Die vorliegende Studie widmet sich den Erwerbsverläufen von Personen ab 50 Jahren in der Schweiz, wobei auch Veränderungen über einen längeren Zeitraum betrachtet werden.

Der Fokus der Studie liegt auf dem Vergleich von drei gepoolten Geburtskohorten, die im Zeitraum 1992 bis 2012 ihr 50. Altersjahr vollendeten: Kohorte 1 beinhaltet die Jahrgänge 1942-1948, Kohorte 2 die Jahrgänge 1949-1955 und Kohorte 3 die Jahrgänge 1956-1962.

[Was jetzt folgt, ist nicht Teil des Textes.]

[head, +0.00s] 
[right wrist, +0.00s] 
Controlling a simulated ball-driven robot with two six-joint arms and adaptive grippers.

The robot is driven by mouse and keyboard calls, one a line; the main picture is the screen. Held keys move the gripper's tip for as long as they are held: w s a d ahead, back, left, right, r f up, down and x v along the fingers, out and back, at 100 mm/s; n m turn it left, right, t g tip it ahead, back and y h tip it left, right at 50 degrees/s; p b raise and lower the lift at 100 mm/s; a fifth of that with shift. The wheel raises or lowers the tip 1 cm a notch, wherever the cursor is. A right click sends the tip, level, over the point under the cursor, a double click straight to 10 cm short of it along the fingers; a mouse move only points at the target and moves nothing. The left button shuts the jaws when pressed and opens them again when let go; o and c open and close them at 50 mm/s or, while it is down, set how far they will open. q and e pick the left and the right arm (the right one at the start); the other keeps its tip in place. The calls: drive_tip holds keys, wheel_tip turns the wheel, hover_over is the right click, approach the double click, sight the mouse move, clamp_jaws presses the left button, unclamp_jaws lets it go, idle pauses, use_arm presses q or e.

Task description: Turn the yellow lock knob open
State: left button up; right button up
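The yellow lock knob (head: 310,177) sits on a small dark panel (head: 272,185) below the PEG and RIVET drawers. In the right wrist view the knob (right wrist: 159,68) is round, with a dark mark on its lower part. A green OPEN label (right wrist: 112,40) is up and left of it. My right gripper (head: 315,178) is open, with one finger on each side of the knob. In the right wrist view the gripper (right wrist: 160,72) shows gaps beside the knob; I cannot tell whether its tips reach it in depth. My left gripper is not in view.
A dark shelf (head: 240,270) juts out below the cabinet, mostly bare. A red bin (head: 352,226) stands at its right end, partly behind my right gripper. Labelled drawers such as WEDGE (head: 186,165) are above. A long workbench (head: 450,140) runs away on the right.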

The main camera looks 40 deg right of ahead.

Die Erwerbsbeteiligung älterer Personen ist in allen Altersjahren über die Zeit gestiegen. Das liegt an den Frauen: Bei den Frauen ist ein deutlicher Anstieg in der Erwerbstätigenquote zu beobachten, der hauptsächlich auf den gesellschaftlichen Wandel und institutionelle Änderungen zurückzuführen sein dürfte. Bei den Männern ist die Arbeitsmarktpartizipation hingegen leicht zurückgegangen. Bei den Erwerbseinkommen ist eine ähnliche Entwicklung zu beobachten.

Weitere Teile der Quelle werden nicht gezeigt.